In der Verfassung werde zudem ein "Frühwarnsystem" institutionell verankert: Die Pflicht zur rechtzeitigen Information der Volksvertretungen in den Mitgliedsstaaten über geplante EU-Gesetze erlaube es den nationalen Abgeordneten, besser als bislang bei der Ausarbeitung von Richtlinien der Europäischen Union mitzubestimmen.
Angesichts der fortschreitenden Kompetenzverlagerung in Richtung Brüssel werde sich die Rolle des Bundestags aber zusehends auf die Kontrolle und die Umsetzung der Brüsseler Entscheidungen konzentrieren: Die Zeiten einer vollen Entscheidungshoheit des deutschen Parlaments über die hiesige Gesetzgebung seien vorbei.
Auch Professor Peter-Christian Müller-Graff (Uni versität Heidelberg) sieht in der EU-Verfassung einen "demokratischen Legitimationsgewinn": Der Bundestag werde mehr Einfluss auf die Rechtsetzung der Europäischen Union nehmen können. Bisher sei die nationale Volksvertretung im Prinzip erst bei der Umsetzung Brüsseler Richtlinien ins Spiel gekommen, wie etwa der Streit um das Antidiskriminierungsgesetz zeige.
Positiv stuft Professor Ulrich K. Preuß (Freie Universität Berlin) den Begründungszwang der Kommission der Europäischen Union gegenüber den Abgeordnetenhäusern in den Mitgliedsstaaten im Falle neuer Brüsseler Richtlinien ein. So müssten die EU-Instanzen intensiver als bislang üblich die Auswirkungen ihrer Politik vor Ort in den einzelnen Ländern bedenken, so der Sachverständige.
Bisher schaffe Brüssel etwa über die Durchsetzung des Binnenmarkts auf nationaler Ebene Probleme, mit denen sich dann die jeweiligen Regierungen herumzuschlagen hätten. Als Beispiel führte Preuß die Folgen des wirtschaftlichen Standortwettbewerbs im Blick auf die neuen Mitgliedstaaten der Eurpäischen Union in Osteuropa an.

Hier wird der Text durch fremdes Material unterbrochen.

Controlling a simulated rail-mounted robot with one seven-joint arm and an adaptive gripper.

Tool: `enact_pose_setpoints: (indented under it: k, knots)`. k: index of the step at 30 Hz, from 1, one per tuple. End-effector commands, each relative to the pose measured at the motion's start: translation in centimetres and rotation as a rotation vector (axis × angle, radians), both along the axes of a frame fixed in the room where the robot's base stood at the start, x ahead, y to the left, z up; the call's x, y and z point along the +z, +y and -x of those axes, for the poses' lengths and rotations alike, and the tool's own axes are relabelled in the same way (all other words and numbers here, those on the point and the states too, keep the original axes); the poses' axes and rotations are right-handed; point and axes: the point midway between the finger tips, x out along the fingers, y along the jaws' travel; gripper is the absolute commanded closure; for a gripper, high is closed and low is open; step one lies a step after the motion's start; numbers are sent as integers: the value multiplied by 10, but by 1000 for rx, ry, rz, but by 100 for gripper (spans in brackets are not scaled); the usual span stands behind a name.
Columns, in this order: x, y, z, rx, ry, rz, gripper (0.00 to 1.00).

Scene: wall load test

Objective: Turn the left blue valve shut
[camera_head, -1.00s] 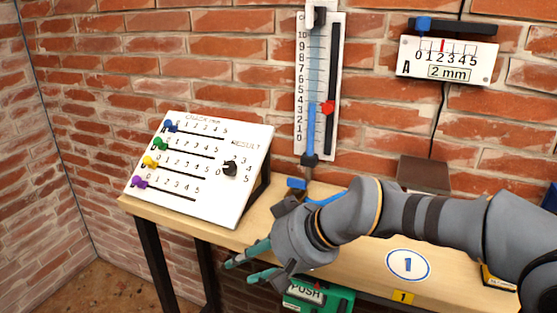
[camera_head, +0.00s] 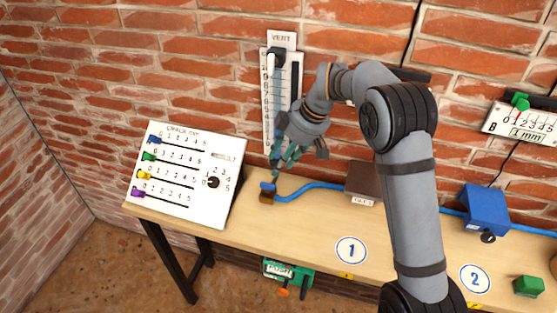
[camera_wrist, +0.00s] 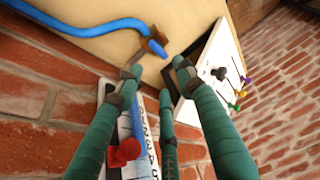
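The left blue valve (camera_head: 267,186) sits on the table at the foot of the wall gauge, a small blue handle on a brass-brown body with a blue hose leading right. In the wrist view the valve (camera_wrist: 155,42) shows just beyond my fingertips. My gripper (camera_head: 281,163) points down above the valve, in front of the gauge. Its teal fingers are spread with nothing between them in the wrist view (camera_wrist: 156,70), so it is open. The fingertips look apart from the handle; the exact gap is hard to tell.
The vent gauge (camera_head: 268,95) stands on the wall close behind my gripper; its red pointer (camera_wrist: 124,152) shows in the wrist view. A white crack panel (camera_head: 185,172) stands left. A brown block (camera_head: 362,182) and blue box (camera_head: 486,208) lie right along the hose.

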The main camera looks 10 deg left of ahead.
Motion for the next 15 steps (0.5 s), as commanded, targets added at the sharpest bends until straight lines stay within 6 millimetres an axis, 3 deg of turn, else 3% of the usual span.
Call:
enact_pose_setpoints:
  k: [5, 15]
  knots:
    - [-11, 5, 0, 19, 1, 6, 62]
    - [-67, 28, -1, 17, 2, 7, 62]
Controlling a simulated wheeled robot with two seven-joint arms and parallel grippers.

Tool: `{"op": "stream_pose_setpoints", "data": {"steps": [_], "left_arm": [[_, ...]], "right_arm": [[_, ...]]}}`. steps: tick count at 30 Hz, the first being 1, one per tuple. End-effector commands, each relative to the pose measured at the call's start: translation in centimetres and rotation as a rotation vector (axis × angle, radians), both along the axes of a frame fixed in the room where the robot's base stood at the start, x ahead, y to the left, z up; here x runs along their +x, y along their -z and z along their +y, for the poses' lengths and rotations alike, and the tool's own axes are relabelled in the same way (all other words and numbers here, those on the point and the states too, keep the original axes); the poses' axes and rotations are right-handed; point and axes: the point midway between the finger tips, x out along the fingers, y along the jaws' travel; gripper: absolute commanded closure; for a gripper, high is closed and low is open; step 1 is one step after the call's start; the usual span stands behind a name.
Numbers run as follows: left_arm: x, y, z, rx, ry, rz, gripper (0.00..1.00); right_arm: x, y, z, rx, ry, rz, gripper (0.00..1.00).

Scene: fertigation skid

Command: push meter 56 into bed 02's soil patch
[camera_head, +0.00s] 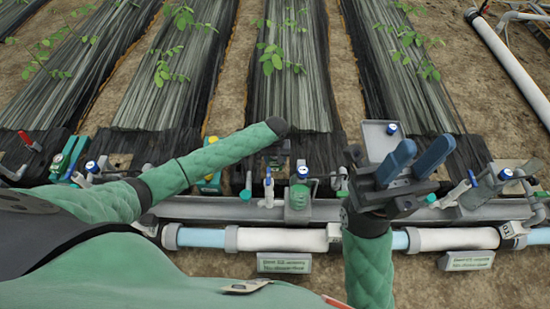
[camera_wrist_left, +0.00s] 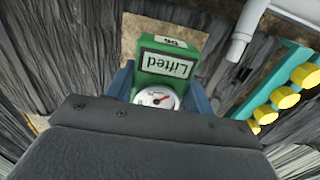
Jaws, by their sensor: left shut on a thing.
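In the left wrist view, a green meter (camera_wrist_left: 168,64) has a screen reading "Lifted", a small tag that seems to read 56 and a round white dial; all appear upside down. My left gripper (camera_wrist_left: 160,84) is shut on it, blue fingers on both sides. A brown soil patch (camera_wrist_left: 140,28) shows behind the meter, partly hidden by it; I cannot tell the height of the gap. In the head view, my left forearm and wrist hide the held meter. My right gripper (camera_head: 413,163) is open and empty above the pipework at right. I cannot read which bed is 02.
Several dark film-covered beds (camera_head: 290,80) with seedlings run away from me. A pipe (camera_head: 275,239) with valves and signs crosses in front. A teal block with yellow knobs (camera_wrist_left: 285,98) and a grey pipe (camera_wrist_left: 243,35) stand close right of the meter in the wrist view.

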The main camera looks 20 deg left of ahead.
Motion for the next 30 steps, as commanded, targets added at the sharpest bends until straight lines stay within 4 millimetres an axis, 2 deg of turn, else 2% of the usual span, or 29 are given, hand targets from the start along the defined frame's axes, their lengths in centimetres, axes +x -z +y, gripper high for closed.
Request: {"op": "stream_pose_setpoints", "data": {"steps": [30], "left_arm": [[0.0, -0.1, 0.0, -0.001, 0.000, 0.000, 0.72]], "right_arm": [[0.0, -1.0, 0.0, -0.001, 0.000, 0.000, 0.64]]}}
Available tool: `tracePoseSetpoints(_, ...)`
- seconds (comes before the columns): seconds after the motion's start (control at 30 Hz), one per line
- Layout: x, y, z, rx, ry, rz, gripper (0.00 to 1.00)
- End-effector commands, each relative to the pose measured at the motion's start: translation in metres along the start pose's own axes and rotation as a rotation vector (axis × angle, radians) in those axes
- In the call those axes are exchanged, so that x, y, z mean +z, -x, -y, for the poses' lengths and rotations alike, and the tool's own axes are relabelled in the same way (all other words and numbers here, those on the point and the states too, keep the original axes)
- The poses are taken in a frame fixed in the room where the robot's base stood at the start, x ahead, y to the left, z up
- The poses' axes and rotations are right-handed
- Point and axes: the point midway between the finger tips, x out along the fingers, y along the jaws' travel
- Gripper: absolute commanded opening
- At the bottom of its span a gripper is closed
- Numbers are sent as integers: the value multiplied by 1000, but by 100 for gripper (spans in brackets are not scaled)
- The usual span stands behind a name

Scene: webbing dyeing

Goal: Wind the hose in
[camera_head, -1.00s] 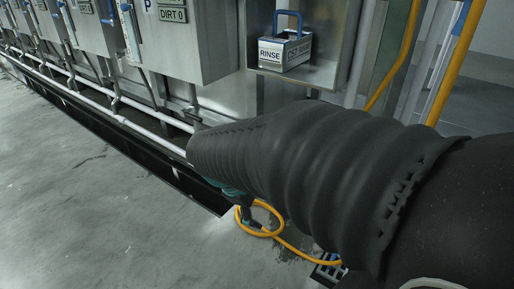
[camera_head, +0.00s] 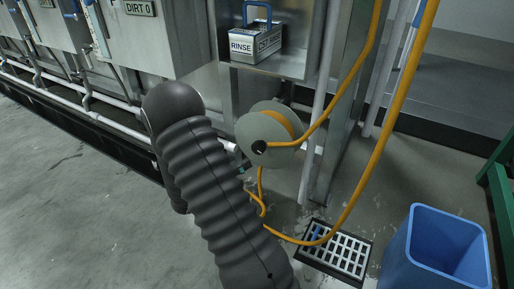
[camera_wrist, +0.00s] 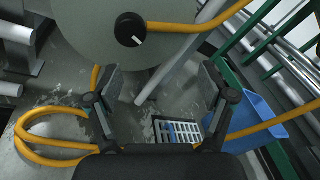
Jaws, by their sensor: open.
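The yellow hose (camera_head: 390,120) hangs from above at the right, runs down to the floor and curves past the drain grate. Part of it sits on a grey round reel (camera_head: 280,113) mounted low below the RINSE shelf. The reel has a black hub (camera_wrist: 131,30) with a white mark, and hose passes close to it. In the wrist view a loose hose loop (camera_wrist: 22,136) lies on the floor at the left. My gripper (camera_wrist: 160,82) is open and empty, its fingers apart just below the reel's disc. In the head view my arm hides most of it.
A blue bin (camera_head: 438,245) stands at the right, beside a green frame (camera_head: 497,180). A drain grate (camera_head: 336,250) is set in the floor below the reel. A RINSE box (camera_head: 257,43) sits on the shelf above. A vertical pipe (camera_head: 314,120) stands right of the reel. Open floor is at left.

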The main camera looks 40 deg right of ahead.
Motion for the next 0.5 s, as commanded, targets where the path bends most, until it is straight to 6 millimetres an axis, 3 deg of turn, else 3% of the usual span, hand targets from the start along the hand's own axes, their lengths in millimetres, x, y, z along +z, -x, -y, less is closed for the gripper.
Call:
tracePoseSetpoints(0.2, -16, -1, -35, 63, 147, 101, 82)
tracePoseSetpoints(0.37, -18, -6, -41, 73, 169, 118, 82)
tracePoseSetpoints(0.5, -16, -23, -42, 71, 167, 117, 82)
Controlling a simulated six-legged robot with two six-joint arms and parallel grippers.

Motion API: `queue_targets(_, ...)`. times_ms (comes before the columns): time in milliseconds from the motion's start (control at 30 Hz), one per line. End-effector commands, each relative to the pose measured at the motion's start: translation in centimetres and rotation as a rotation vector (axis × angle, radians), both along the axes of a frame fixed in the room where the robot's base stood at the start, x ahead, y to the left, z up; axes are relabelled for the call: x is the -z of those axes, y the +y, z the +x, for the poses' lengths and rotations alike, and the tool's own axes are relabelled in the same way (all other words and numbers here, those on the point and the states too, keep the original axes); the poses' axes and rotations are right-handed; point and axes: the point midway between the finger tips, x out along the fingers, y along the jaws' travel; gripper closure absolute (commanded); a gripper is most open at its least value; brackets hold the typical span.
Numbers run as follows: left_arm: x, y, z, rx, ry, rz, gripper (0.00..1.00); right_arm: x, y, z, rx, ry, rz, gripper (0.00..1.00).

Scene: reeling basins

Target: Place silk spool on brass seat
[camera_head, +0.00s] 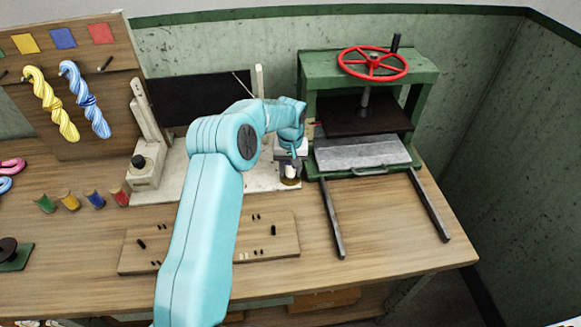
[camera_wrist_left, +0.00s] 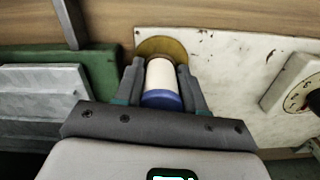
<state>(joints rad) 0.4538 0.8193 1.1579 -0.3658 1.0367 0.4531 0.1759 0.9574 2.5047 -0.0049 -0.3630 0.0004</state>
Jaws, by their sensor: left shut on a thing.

Andreas Maurer von der Stiftung Wissenschaft und Politik erklärte bei dem Hearing, durch die Verfassung werde die EU insgesamt parlamentarischer und demokratischer. Mehrere Sachverständige wiesen in diesem Zusammenhang auf die erweiterten Rechte des EU-Parlaments etwa bei der Wahl des Kommissionspräsidenten oder beim Haushalt hin.
Maurer machte indes darauf aufmerksam, dass die Kompetenzverlagerung von den nationalen Volksvertretungen auf die Europäische Union nicht umfassend durch einen entsprechenden Zuwachs an Mitbestimmungsrechten für das EU-Abgeordnetenhaus wettgemacht werde.
Dies gelte zum Beispiel für die Außen- und Sicherheitspolitik. Müller-Graff betonte, dass von einer echten Parlamentarisierung der EU-Gesetzgebung nicht gesprochen werden könne.
Professor Peter M. Huber (Universität München) erläuterte, dass die im deutschen Grundgesetz garantierten unveräußerlichen Grundrechte im Prinzip durch die Verfassung der Europäischen Union nicht tangiert und beeinträchtigt würden. Langfristig bestehe jedoch die Gefahr, dass das Grundgesetz gegenüber der EU-Konstitution mehr und mehr an eigenständiger Bedeutung verliere - so wie es hierzulande bei den Verfassungen der Bundesländer im Verhältnis zum Grundgesetz geschehen sei.